▶ **Supplied records**:
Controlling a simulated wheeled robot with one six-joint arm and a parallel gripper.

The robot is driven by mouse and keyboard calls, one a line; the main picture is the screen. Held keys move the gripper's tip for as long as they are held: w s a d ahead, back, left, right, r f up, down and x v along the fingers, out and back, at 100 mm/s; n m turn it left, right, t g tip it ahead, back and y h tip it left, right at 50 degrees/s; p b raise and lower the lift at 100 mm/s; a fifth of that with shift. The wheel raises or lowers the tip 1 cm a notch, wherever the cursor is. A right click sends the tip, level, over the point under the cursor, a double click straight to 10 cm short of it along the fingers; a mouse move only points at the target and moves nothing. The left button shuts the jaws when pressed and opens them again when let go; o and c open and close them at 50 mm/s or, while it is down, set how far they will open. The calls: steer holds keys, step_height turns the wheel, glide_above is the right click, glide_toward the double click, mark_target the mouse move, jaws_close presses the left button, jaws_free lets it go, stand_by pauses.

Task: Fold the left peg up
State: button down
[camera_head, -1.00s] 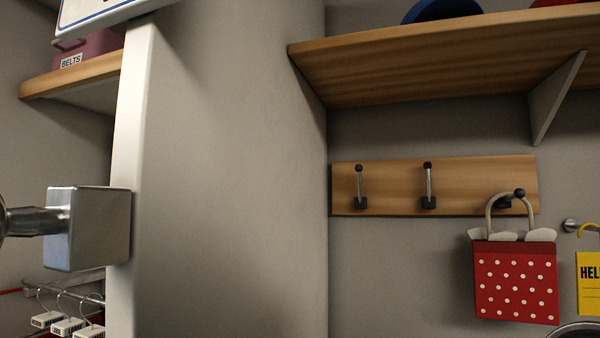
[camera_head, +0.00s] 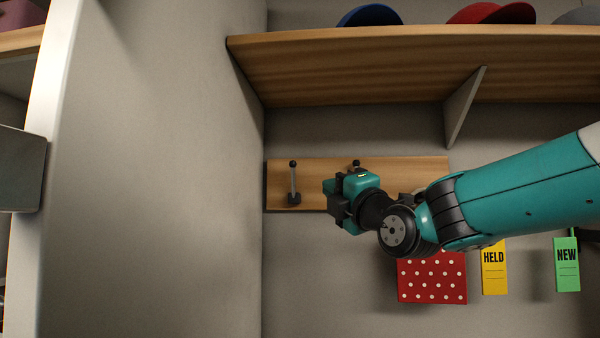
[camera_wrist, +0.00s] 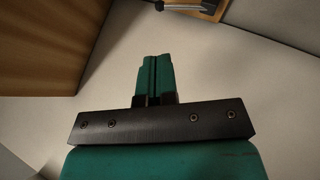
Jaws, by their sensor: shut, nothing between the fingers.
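The left peg (camera_head: 293,182) is a thin metal rod with a black ball on top and a black block at its foot. In the head view it stands upright along the wooden peg board (camera_head: 275,200), to the left of my gripper. My gripper (camera_head: 337,200) is in front of the board, apart from the left peg, and covers most of the middle peg (camera_head: 356,164), whose ball shows above it. In the wrist view my gripper (camera_wrist: 153,62) is shut and empty. A peg (camera_wrist: 182,4) shows at the top edge there; I cannot tell which one.
A wooden shelf (camera_head: 340,75) with caps and a bracket (camera_head: 463,108) hangs above the board. A grey side wall (camera_head: 160,170) stands at the left. A red dotted bag (camera_head: 432,280), a yellow HELD tag (camera_head: 494,270) and a green NEW tag (camera_head: 567,265) hang below.

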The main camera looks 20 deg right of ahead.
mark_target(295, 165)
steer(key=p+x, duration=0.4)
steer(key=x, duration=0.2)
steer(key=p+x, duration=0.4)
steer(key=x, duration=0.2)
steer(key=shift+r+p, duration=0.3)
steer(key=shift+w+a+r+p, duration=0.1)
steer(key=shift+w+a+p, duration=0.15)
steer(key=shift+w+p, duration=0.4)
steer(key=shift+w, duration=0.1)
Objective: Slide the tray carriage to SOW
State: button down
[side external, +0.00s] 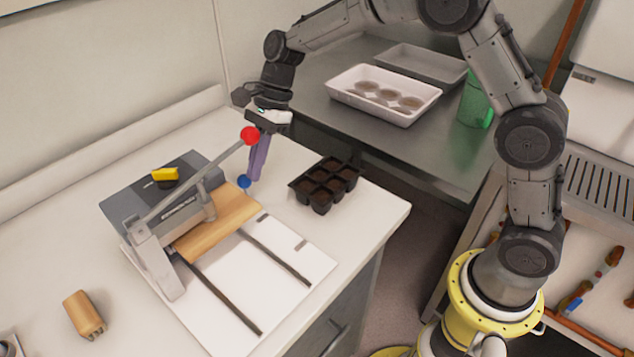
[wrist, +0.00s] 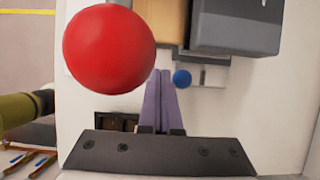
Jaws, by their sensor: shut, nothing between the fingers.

▶ **Brief**:
In the data above, find the line with "The main camera looks 20 deg right of ahead." and repeat it and every line after it through the end, exactly; leave the pictures out.

▶ **Solution**:
The main camera looks 20 deg right of ahead.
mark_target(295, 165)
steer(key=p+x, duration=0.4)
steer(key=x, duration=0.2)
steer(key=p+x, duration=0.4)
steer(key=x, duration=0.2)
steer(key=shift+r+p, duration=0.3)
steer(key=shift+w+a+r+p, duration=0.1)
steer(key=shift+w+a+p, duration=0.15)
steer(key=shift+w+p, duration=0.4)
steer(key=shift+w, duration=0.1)
Objective: Slide the tray carriage to SOW
State: button down
[side external, +0.00s] 
[wrist, +0.00s] 
Jaws, by their sensor: shut, nothing between the fingers.

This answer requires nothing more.